North Korea and US dial down war of words

North Korean leader Kim Jong Un visiting the Command of the Strategic Force of the Korean People's Army (KPA) in an unknown location in North Korea a photo released by North Korea's Korean Central News Agency (KCNA) on Aug 15, 2017.
North Korean leader Kim Jong Un visiting the Command of the Strategic Force of the Korean People's Army (KPA) in an unknown location in North Korea a photo released by North Korea's Korean Central News Agency (KCNA) on Aug 15, 2017.PHOTO: REUTERS
North Korean leader Kim Jong Un (left) and US President Donald Trump.
North Korean leader Kim Jong Un (left) and US President Donald Trump.PHOTO: AFP

Regional leaders continue to call for calm; analysts worry it could just be a lull

After the fiery war of words between North Korea and the United States last week, the world is breathing a little easier as the two sides dialled their rhetoric down by a notch this week.

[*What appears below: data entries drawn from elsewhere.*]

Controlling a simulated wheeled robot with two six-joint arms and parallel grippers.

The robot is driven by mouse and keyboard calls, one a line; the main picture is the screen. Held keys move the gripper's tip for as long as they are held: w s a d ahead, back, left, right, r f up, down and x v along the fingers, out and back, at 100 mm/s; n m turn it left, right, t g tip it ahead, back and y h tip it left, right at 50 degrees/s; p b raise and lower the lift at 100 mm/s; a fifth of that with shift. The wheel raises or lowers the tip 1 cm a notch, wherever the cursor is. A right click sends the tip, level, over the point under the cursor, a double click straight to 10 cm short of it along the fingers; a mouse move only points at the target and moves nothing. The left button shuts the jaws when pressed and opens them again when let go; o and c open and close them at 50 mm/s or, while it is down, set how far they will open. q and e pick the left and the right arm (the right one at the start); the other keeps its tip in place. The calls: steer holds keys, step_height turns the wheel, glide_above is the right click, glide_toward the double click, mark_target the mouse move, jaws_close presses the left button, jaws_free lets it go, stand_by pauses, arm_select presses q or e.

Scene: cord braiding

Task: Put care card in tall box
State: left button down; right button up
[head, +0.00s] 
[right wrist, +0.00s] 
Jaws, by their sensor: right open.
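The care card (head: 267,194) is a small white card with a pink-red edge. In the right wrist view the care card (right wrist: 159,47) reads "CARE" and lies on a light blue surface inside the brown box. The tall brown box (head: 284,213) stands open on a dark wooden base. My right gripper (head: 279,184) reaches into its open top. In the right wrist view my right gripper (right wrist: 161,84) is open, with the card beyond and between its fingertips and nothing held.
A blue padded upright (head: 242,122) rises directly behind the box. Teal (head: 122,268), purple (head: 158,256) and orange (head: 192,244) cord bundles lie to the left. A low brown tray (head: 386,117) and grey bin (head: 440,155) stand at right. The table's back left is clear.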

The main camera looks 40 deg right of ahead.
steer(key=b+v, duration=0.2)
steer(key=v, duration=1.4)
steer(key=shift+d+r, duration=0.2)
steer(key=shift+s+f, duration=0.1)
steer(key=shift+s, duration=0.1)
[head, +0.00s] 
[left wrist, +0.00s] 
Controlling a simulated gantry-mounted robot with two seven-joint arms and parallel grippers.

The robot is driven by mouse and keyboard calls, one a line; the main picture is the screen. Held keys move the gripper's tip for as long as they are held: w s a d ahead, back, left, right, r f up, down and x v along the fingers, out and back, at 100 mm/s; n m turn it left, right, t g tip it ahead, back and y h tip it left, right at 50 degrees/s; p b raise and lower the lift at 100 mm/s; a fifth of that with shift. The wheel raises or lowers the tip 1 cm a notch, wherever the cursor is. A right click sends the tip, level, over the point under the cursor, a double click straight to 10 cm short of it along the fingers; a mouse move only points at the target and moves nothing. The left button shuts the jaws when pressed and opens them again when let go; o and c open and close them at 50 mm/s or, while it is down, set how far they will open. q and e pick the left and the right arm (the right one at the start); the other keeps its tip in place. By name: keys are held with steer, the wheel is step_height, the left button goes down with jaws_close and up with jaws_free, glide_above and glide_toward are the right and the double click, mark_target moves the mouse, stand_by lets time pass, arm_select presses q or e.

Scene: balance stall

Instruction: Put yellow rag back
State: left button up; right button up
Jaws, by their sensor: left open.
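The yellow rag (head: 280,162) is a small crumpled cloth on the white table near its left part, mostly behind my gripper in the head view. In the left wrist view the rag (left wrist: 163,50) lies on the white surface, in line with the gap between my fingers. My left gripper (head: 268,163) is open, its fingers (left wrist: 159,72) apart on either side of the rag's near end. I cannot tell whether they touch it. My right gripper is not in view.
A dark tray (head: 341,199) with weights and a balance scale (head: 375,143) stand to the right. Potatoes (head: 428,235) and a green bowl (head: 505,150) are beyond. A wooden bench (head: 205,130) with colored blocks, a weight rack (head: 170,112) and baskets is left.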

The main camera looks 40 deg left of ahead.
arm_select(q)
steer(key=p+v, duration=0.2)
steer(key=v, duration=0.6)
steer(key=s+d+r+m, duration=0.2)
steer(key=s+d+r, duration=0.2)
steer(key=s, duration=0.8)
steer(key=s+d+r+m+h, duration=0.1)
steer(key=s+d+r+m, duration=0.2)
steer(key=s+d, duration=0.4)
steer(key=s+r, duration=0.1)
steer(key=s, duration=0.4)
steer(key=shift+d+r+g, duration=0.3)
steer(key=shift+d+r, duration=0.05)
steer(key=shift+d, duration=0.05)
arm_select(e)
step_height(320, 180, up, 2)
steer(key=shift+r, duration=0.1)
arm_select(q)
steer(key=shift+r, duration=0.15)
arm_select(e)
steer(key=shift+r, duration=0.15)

Stock markets rallied for the second day running yesterday after North Korean leader Kim Jong Un was reported to have said that he will watch the US for "a little more" before launching a missile strike on the US territory of Guam.

Senior US officials have also downplayed the threat of an imminent military conflict, with top US general Joseph Dunford stressing diplomacy and sanctions over war in a meeting in Seoul with South Korean President Moon Jae In on Monday.

Other countries continued to appeal for calm. Mr Moon has vowed to "avoid war at all costs", while Chinese Foreign Ministry spokesman Hua Chunying urged for cool heads to prevail. China yesterday cut off imports of iron, iron ore and seafood from the North, on top of a halt of coal imports from February.

The region has been on edge since the North said last week that a plan would be ready by mid-August to fire a volley of four missiles into waters around Guam. Its warning came after US President Donald Trump threatened to unleash "fire and fury like the world has never seen" on the North, which launched two intercontinental ballistic missiles successfully last month.

 
 
 

Japanese Prime Minister Shinzo Abe and Mr Trump yesterday reaffirmed in a call that it was imperative for the global community to halt Pyongyang from conducting further ballistic missile launches.

On the same day, both Koreas marked the 72nd year of liberation from imperial Japanese rule. Pyongyang has tended to time its missile launches with key dates, and talk of a launch had been rife.

  • North shows off plans, before easing off on threats

  • SEOUL • Pyongyang gave a glimpse into its plans to fire missiles near Guam in photos released by its state media yesterday, as leader Kim Jong Un was briefed on the plans drawn up by the army amid heightened tensions with the United States.

    Mr Kim was seen looking at a map labelled "Strategic Force's Firing Strike Plan", which showed a flight path for the missiles appearing to start from North Korea's east coast, then flying over Japan and ending near Guam, as Pyongyang announced last week.

    On a screen next to Mr Kim and officials from the country's missile units was the satellite image of Guam's Anderson Air Force Base.

    North Korea has threatened to hit US Pacific bases or mainland before, but has never carried out its threats.

    REUTERS

Mr Moon yesterday reiterated his commitment to a peaceful resolution, saying military action against the North should be "decided by ourselves and not by anybody else".

On Monday, Mr Kim inspected the command of the army and examined a plan to fire four missiles towards Guam, reported the official Korean Central News Agency. He said "they would watch a little more the foolish and stupid conduct of the Yankees", it reported yesterday.

US Defence Secretary James Mattis and Secretary of State Rex Tillerson stressed in the Wall Street Journal on Sunday that the US strategy was a "peaceful pressure campaign".

While playing down the threat of war, US officials stressed they were prepared for any attack from North Korea. Mr Mattis said on Monday that it would be "game on" if missiles were to strike Guam. "If they fire at the US, it could escalate into war very quickly," he said.

Analysts who spoke to The Straits Times were hesitant to call the latest developments a cooling of tensions. Dr Go Myong Hyun of the Asan Institute for Policy Studies in Seoul said a potential trigger for Pyongyang was the large-scale joint military drills by Seoul and Washington that will start next Monday.

Security expert Tosh Minohara of Japan's Kobe University said it is still a "dangerous game of chicken", warning that this could just be the calm before the storm.